Is there any way to make this algorithm more efficient and/or get it to work (efficiently) with numba ? The code efficiency is extremely important to me since I use this with huge lists (tens of millions). I am also open to use a C or C++ function and call it from Python as a last resort. I use Python 3.x.

Answer 1

items = np.array([7, 2, 0, 6, 0, 4, 1, 5, 2, 0])
labels = np.array([1, 0, 3, 4, 2, 1, 6, 6, 5, 4])

d = {}

for i in range(len(items)):
    label = d.setdefault(items[i], labels[i])
    if label != labels[i]:
        labels[i] = label

Output

[1 0 3 4 3 1 6 6 0 3]

This one gives the same output as the original version.

def update_labels(items, labels):
    i_dict, l_dict, ranks = {}, {}, {}

    for i in range(len(items)):
        label = i_dict.setdefault(items[i], labels[i])
        if labels[i] not in ranks:
            ranks[labels[i]] = i

        if label != labels[i]:
            label1 = label
            label2 = labels[i]
            while label1 is not None and label2 is not None:
                if ranks[label1] > ranks[label2]:
                    tmp = l_dict.get(label1)
                    l_dict[label1] = label2
                    label1 = tmp
                elif ranks[label1] < ranks[label2]:
                    tmp = l_dict.get(label2)
                    l_dict[label2] = label1
                    label2 = tmp
                else:
                    break

            labels[i] = label

    for i in range(len(labels)):
        val = 0
        label = labels[i]
        while val != -1:
            val = l_dict.get(label, -1)
            if val != -1:
                label = val
        if label != labels[i]:
            labels[i] = label

    return labels

Answer 2

I feel that your code is quite optimized already. The only thing I noticed is that if you slice the dups array and you apply your function update_labels to a subproblem limited to the concerned indexes, you can win more than a factor 2 for a problem with size n=100_000 (cf. function update_labels_2 ). Pramote Kuacharoen's solution (cf. function update_labels_2 ) is way faster but doesn't give the correct solution on a big problem (dunno if the solution it produces is acceptable for you):

import numpy as np
import numba as nb
from collections import Counter
import time

np.random.seed(0)
n = 100_000
items  = np.random.randint(n, size=n)
labels = np.random.randint(int(0.8*n), size=n)

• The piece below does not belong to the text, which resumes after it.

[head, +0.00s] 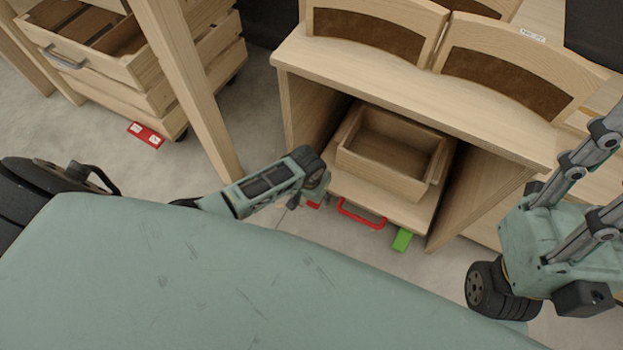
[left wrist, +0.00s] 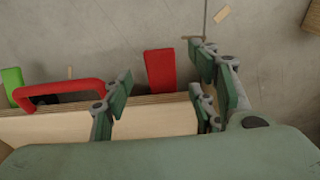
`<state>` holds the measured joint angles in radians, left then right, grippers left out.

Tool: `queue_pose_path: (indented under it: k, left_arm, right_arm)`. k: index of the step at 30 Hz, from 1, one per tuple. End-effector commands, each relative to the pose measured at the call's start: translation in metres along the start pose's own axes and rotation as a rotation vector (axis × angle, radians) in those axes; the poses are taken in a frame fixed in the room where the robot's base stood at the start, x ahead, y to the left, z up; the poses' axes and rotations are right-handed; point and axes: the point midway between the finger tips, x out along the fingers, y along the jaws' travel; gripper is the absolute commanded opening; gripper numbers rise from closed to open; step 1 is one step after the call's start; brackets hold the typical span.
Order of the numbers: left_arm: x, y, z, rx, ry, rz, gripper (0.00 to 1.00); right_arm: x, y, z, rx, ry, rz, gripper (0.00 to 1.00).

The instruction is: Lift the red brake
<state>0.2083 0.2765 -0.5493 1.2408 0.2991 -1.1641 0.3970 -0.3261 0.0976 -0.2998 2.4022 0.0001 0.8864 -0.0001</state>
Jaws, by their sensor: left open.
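The red brake (left wrist: 160,71) is a flat red pedal sticking out from the edge of a low wooden platform (left wrist: 160,118), over the floor. In the head view only a bit of the brake (head: 314,205) shows under my left gripper (head: 312,178). In the left wrist view my left gripper (left wrist: 163,95) is open, with one finger left of the brake and the others right of it. The brake shows between them; contact cannot be told. My right gripper (head: 590,190) shows in part at the right, its fingertips not clear.
Beside the brake are a red handle (head: 360,214) and a green pedal (head: 402,240). A wooden tray (head: 390,180) stands on the platform, between side panels of a wooden desk (head: 420,88). A wooden crate cart (head: 150,75) with a red labelled piece (head: 146,134) stands left.

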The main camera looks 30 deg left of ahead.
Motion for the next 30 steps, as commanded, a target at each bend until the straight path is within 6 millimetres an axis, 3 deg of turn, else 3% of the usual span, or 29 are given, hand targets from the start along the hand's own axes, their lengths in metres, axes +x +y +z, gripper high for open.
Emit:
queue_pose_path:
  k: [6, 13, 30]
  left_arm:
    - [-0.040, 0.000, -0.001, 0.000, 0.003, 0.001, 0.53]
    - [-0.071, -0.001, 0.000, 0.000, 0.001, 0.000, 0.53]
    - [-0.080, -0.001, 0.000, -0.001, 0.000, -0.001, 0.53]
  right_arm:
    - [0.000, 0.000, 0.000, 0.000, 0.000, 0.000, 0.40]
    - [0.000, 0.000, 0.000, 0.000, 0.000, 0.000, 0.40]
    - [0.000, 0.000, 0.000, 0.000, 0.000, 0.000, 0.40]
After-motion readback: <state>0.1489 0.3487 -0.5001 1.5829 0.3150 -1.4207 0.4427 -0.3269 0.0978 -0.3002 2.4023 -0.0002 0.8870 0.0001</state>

dups = np.array([x for x, c in Counter(items).items() if c>1])

# --------------- 1. Original solution ---------------
def update_labels(items, labels, dups):
    for dup in dups:
        found = np.where(items==dup)[0]
        l = labels[found]
        isin = np.where((np.isin(labels, l)))[0]
        labels[isin] = labels[isin[0]]
    return labels

t_start = time.time()
new_labels = update_labels(items, np.copy(labels), dups)
print('Timer 1:', time.time()-t_start, 's')

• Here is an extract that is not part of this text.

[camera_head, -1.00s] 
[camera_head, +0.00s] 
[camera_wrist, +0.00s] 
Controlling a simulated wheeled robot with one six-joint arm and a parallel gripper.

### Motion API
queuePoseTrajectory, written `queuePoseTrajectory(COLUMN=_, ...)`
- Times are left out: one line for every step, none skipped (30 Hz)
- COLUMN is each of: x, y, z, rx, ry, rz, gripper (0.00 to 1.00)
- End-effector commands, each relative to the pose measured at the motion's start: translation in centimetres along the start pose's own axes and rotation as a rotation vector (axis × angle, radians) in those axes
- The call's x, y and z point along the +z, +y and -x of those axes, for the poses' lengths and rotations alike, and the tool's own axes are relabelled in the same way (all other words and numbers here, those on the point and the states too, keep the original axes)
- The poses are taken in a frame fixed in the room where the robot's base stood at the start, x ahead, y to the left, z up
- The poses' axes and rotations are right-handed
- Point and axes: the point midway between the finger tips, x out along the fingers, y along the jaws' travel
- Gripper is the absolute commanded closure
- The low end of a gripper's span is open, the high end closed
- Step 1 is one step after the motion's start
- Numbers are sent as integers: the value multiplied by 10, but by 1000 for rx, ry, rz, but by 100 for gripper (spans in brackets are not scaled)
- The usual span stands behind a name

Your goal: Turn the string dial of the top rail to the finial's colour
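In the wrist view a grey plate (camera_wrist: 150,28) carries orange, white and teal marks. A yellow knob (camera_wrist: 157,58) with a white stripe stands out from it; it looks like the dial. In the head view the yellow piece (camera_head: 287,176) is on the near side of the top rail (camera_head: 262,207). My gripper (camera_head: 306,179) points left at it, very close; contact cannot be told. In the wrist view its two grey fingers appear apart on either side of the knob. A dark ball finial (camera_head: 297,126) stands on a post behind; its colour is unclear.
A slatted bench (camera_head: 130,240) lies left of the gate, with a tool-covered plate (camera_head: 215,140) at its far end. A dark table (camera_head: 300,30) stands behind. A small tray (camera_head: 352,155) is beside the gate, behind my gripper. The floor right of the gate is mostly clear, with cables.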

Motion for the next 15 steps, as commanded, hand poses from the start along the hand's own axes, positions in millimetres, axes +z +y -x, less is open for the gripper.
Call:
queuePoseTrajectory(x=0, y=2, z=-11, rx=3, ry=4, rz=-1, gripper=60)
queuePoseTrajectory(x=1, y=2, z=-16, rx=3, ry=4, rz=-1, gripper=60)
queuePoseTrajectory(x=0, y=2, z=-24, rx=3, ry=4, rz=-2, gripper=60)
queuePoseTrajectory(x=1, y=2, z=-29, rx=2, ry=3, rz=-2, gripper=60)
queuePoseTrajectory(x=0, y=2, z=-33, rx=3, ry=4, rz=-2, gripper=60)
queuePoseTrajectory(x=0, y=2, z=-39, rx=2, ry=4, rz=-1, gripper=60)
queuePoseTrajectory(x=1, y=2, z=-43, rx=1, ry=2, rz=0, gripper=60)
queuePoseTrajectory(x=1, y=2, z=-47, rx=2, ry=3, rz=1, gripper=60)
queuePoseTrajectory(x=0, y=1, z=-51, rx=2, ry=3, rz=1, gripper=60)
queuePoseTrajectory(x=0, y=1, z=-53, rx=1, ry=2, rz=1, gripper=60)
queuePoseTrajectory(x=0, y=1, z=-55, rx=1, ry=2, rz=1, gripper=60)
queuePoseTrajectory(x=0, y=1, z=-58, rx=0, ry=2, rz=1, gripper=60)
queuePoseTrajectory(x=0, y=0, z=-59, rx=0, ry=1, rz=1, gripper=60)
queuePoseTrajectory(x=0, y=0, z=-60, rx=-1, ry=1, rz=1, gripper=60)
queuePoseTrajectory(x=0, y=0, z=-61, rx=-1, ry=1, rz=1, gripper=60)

# --------------- 2. Splitting into subproblems ---------------
def update_labels_2(items, labels, dups):
    nb_slices = 20
    offsets = [int(o) for o in np.linspace(0,dups.size,nb_slices+1)]
    for i in range(nb_slices):
    #for i in range(nb_slices-1,-1,-1): # ALSO WORKS
        sub_dups = dups[offsets[i]:offsets[i+1]]
        l = labels[np.isin(items, sub_dups)]
        sub_index = np.where(np.isin(labels, l))[0]
        # Apply your function to subproblem
        labels[sub_index] = update_labels(items[sub_index], labels[sub_index], sub_dups)
    return labels

t_start = time.time()
new_labels_2 = update_labels_2(items, np.copy(labels), dups)
print('Timer 2:', time.time()-t_start, 's')

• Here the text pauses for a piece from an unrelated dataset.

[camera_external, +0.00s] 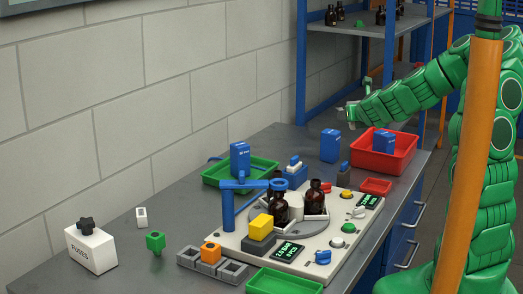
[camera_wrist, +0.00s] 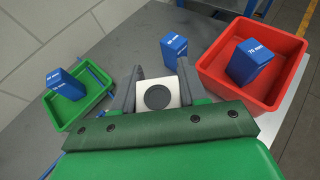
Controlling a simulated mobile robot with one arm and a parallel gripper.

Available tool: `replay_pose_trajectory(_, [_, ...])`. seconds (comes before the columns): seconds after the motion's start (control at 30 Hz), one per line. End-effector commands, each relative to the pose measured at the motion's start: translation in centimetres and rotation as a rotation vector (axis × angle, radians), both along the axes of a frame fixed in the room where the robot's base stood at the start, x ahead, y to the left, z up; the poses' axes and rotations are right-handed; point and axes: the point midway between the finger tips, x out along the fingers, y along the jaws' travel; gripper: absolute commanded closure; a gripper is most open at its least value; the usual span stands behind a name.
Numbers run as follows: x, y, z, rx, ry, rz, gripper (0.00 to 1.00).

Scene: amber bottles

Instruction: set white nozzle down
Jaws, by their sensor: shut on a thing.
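The white nozzle, seen in the wrist view as a pale square block (camera_wrist: 145,99) with a dark round opening, is between the two fingers of my gripper (camera_wrist: 160,72). The fingers are shut on its sides. In the external view my gripper (camera_external: 348,110) is over the far end of the grey table (camera_external: 192,205), above its surface. The nozzle is too small there to make out clearly. Its underside is hidden, and I cannot tell how high it is above the table.
A blue box (camera_wrist: 174,50) stands just beyond my gripper. A red bin (camera_wrist: 291,45) holding a blue box is at right; a green tray (camera_wrist: 62,122) with another is at left. A bottle fixture (camera_external: 235,241) fills the table's near part. Bare table lies between the containers.

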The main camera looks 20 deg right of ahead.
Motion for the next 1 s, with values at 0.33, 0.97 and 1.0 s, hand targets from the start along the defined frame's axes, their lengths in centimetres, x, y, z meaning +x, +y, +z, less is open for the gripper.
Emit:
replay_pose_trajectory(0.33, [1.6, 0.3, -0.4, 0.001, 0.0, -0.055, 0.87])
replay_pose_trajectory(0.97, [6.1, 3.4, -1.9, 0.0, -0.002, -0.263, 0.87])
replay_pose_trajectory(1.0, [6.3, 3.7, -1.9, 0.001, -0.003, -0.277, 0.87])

print('Results 1&2 are equal!' if np.allclose(new_labels,new_labels_2) else 'Results 1&2 differ!')

# --------------- 3. Pramote Kuacharoen solution ---------------
def update_labels_3(items, labels, dups):
    i_dict, l_dict = {}, {}
    for i in range(len(labels)):
        indices = l_dict.setdefault(labels[i], [])
        indices.append(i)
    for i in range(len(items)):
        label_values = i_dict.setdefault(items[i], [])
        if len(label_values) != 0 and labels[i] not in label_values:
            labels[i] = label_values[0]
        label_values.append(labels[i])
    for key, value in l_dict.items():
        label = ''
        sizes = []
        for v in value:
            sizes.append(len(i_dict[items[v]]))
            idx = np.argmax(sizes)
            label = labels[value[idx]]
        for v in value:
            labels[v] = label
    return labels

t_start = time.time()
new_labels_3 = update_labels_3(items, np.copy(labels), dups)
print('Timer 3:', time.time()-t_start, 's')
print('Results 1&3 are equal!' if np.allclose(new_labels,new_labels_3) else 'Results 1&3 differ!')

Output:

% python3 script.py
Timer 1: 5.082866907119751 s
Timer 2: 1.9104671478271484 s
Results 1&2 are equal!
Timer 3: 0.7601778507232666 s
Results 1&3 differ!

Unfortunately, that's the best speed-up I obtain is with nb_slices=20 . However there is still hope because you can verify that when running the loop in reverse order in function update_labels_2 , you still obtain the same order so, if you can prove that the subproblems are independent, you can go very fast if you compute the subproblems in parallel using mpi4py for instance.